You may have read about Glasvegas in this week's paper, you may have listened to the amazing "Flowers and Football Tops" here on End Hits, and you may have watched the video for "Geraldine." Or you may have done none of those things. Either way, in anticipation of tonight's show, I'm posting more of my interview with Glasvegas bassist Paul Donoghue, as well as a song from their "Christmas" EP (...it's not exactly Christmas music, though, so I feel fine posting it in January), which I don't believe is available in the States except as an import. So, enjoy this song with that most Christmassy of titles, and check out more of the interview—and see you at the show tonight, right?
Glasvegas - "Fuck You, It's Over" — from A Snowflake Fell (And It Felt Like a Kiss)
MERCURY: I read an interview with Glasvegas frontman James Allan in the Independent in which he said growing up he didn't care about music and was much more interested in football. Can you talk about what eventually drew you to music and how it became so important?
PAUL DONOGHUE: I can't speak for James but I was the same too. When we were growing up it was quite hard to access music. No one was really interested in it except the stoners who blasted out Bob Marley and Pink Floyd. I think it was Oasis who changed things. They came along and people realized you didn't have to be a maestro to create music. You just needed heart and soul. I still have friends now who own two CDs: Definitely Maybe and What's the Story.
Do you think recording in New York gave the album a different flavor than it might have had if you recorded at home? What has been your impression of America so far?

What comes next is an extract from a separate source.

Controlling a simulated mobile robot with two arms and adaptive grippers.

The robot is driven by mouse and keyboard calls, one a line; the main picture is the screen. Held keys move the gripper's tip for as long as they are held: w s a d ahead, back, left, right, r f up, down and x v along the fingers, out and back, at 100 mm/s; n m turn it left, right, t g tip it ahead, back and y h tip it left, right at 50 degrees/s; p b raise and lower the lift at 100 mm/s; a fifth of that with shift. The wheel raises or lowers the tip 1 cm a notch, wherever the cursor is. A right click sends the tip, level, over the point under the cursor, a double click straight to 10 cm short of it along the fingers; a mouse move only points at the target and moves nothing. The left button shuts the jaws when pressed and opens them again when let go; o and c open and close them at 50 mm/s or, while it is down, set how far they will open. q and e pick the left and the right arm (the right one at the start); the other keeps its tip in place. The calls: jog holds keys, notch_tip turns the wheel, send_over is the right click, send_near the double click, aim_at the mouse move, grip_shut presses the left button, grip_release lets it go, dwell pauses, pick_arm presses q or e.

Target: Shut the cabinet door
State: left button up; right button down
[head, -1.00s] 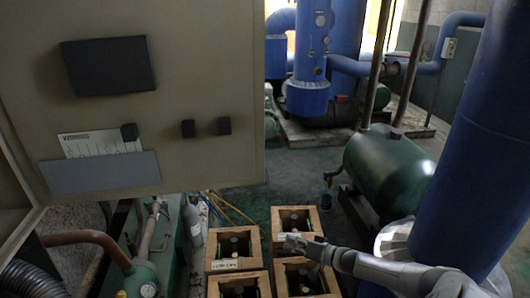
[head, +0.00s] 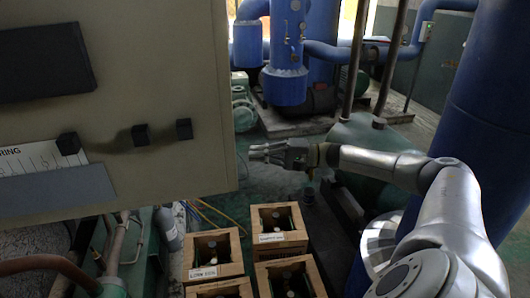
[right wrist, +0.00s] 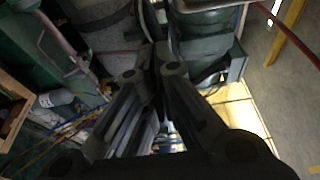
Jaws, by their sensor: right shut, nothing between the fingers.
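The beige cabinet door (head: 150,80) stands open at the left of the head view. Its face carries a dark panel, black knobs (head: 140,135) and a grey pocket (head: 50,190) holding a paper chart. The cabinet body and hinge side are out of the picture. My right gripper (head: 254,152) is shut and empty. It points left, with its fingertips just right of the door's free edge in the picture; a narrow gap shows, but I cannot tell the depth. In the right wrist view its fingers (right wrist: 155,65) come together at the centre. My left gripper is not in view.
Several wooden crates (head: 277,240) with bottles stand on the floor below. A green tank (head: 365,155) and a thick blue pipe (head: 490,130) are at the right. Blue machinery (head: 285,50) stands at the back.

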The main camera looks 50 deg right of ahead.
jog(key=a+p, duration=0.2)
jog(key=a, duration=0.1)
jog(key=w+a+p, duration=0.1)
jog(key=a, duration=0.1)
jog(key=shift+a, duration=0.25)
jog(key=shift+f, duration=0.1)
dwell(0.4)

The album was written and demo'd in Glasgow before we got on the plane so the songs are steeped in our city and our experiences. It would have been so much harder to record at home purely due to the distractions that would have been here with family and friends. The distance allowed us to almost cut ourselves off from our lives and focus on the album. The other factor was that Rich Costey was based in New York and knew the studio so it worked in many ways. We have only been to the East Coast so far but we have nothing but happy thoughts when we think of America. It seems to be so much more welcoming to music and culture than most places. I never thought I'd want to stay anywhere other than Glasgow but when I set foot in New York it felt a lot like home and maybe sometime in the future it will be.
Why do you think the band has become so successful so quickly? What elements of the music do you think people relate to?
We toured a lot before we were signed and have worked with our press company and booking agents before record companies were even aware of us. This meant we had a platform before we recorded the album. We still don't think we're overly succesful though and we'll be working even harder in the future.
How did you decide to do the Christmas EP so quickly after the record came out? What was it like recording in Transylvania? And a lot of the EP isn't what I would call "rock." Do you think your sound is expanding into other, stranger territories already?
James knew he wanted to do a Christmas record a while ago. We thought it made sense to do it soon after the debut as James kept writing after the album was done. Transylvania was amazing. We hired an old 16th century fort to record in and worked with the choir in a beautiful church. It was a great experience and really helped us get in the mindset for Xmas. We are always moving forward and the EP is a signal of that. We're constantly being inspired and influenced by many different things so until we stop we'll be trying to push the envelope as much as we can. I don't know what we'll eventually expand into but we're gonna have a lot of fun getting there.
After the American tour, do you have future projects lined up? Any other exotic places you want to record?
This year we're gonna be in America a lot. We tour in January then go to Japan, do an NME tour in the UK, tour Europe, then back to the US in March. Rab [Allan, guitarist] has already put the feelers out for us to record somewhere warm, I think he's mentioned the Bahamas a few times so hopefully if we put our foot down we'll get a couple of months in the sun out of it. We'll probably end up in an Arctic research station though.
Can you explain what a "football top" is to a linguistically challenged American?
A football top is a soccer shirt. The song is written from the point of view of a mother whose son goes out and is killed. When James talks about that song he says that when he reads about someone winning the lottery he thinks what it would be like if it was him. A few things happened when he wrote that that meant there were mothers in the press who had lost family so James thought what would it be like for his own mum. When someone is killed in Britain there are flowers and football tops put down where it happened as a tribute. It can be an incredibly beautiful tribute, but also one of the saddest sights too.